City accepting of all dance forms: Ramli

City accepting of all dance forms: Ramli

Malaysian dance pioneer Datuk Ramli Ibrahim was in Bengaluru recently.

Malaysian dance pioneer Datuk Ramli Ibrahim shatters all stereotypes. After spending 40 years exploring bharathnatyam and odissi dance forms and excelling as a rigorous classical dance trainer, the 65-year-old was honoured with a Padma Shri this year. 

He says his mission is to take classical dance forms to as many youngsters as possible, especially the underprivileged.
Ramli, who was in Bengaluru to perform at Asmi, a festival of dance and music hosted by Anandi Arts Foundation, says the secret to looking young is to stay positive.
In an interview with Nina C George, Ramli talks about dance and more.   

When did you realise that dance was your true calling?

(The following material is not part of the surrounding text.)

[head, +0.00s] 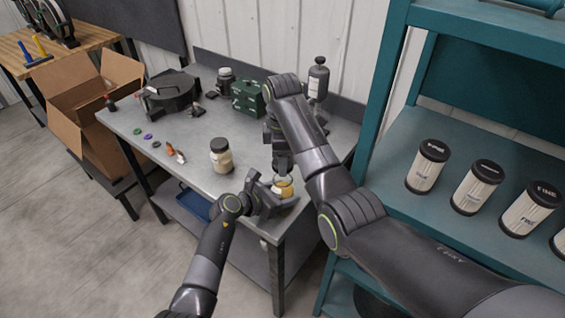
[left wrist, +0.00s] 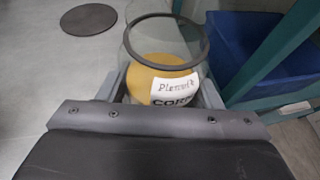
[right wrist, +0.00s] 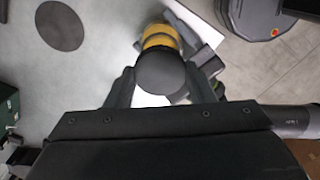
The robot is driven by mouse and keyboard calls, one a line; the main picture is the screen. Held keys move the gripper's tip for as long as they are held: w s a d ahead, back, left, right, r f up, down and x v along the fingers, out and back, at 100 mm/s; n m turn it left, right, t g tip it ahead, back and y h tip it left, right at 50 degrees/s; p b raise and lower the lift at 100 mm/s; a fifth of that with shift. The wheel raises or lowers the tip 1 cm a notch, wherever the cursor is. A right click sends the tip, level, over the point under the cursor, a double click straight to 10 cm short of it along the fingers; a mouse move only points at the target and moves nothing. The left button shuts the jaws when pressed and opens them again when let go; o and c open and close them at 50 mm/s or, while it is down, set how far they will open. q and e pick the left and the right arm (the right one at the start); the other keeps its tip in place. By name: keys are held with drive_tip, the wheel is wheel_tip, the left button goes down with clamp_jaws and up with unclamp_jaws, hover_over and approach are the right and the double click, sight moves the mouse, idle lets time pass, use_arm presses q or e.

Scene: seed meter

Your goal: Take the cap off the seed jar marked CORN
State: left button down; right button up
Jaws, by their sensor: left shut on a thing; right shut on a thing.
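The CORN jar (head: 284,190) is clear with yellow seed inside and stands near the bench's front corner. In the left wrist view its CORN label and a second handwritten label (left wrist: 176,88) face me, and its round dark rim looks open. My left gripper (head: 268,197) is shut on the jar's body. My right gripper (head: 282,155) is above the jar, shut on a dark round cap (right wrist: 161,73). The cap appears raised clear of the rim. The yellow of the jar shows beyond it in the right wrist view (right wrist: 158,38).
Another jar (head: 221,160) with a dark cap and pale contents stands left on the bench (head: 190,150). Small loose parts, a green box (head: 248,97) and a black device (head: 170,92) lie farther back. A teal shelf (head: 400,150) with several canisters is at right. A dark disc (right wrist: 60,26) lies on the bench.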

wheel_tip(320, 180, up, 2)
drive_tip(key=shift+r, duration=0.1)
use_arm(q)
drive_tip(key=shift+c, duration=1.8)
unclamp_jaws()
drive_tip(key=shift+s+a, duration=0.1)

I began very young. I followed my bliss and followed my artistic inclination and I followed it to the fullest. I did something that I love and I believe the best recipe in life is to follow what you want to do, especially when you are young.

Are classical dance forms popular among youngsters?

Yes, there is a sense of popularity with social media around. But youngsters look for instant gratification which is not possible in classical dance because the sadhana required for it is immersive and much deeper. Young people are not willing to take that time off. They want it quick. 

Your association with Vandhana Kasaravalli…

I’ve known Vandhana for many years now. When she invited me over for this
programme, I didn’t think twice because sometimes personal relations and associations carry more weight than other factors. Vandhana is a wonderful human being.

How did you enjoy Asmi?

Like the Anandi Arts Foundation that organised ‘Asmi’, I am also involved in outreach programmes for the underprivileged back home. We go outside Kuala Lumpur to train underprivileged kids. My weekends are dedicated to this cause. This also cuts me from my tours. The kids need to perform as many times as possible to get the right exposure.     

What is your definition of a dancer, teacher and choreographer?

The three mutually exclusive. A good dancer is not necessarily a good teacher and a good teacher may not be a good choreographer. A sense of humbleness and generosity about the art form is essential. As a teacher, you have to be generous and as a choreographer, you have to be interested in everything that is happening around you.

Tell us about your organisation Sutra Dance Theatre.

Sutra Dance Theatre has become a counselling place. With the popularity of Indian dance, the amount of requests we receive to teach and train in dance is enormous. Looks like everybody wants to dance.

What keeps you going at 65?

I have a 65-year-old’s body and an 18-year-old’s mind. I think for a dancer to stop moving is death. I am afraid if I stop for too long, I may not be able to get up and continue.

Thoughts on Bengaluru...

Bengalureans are basically much more international compared to the audience in Chennai. People here are open to all forms of dance.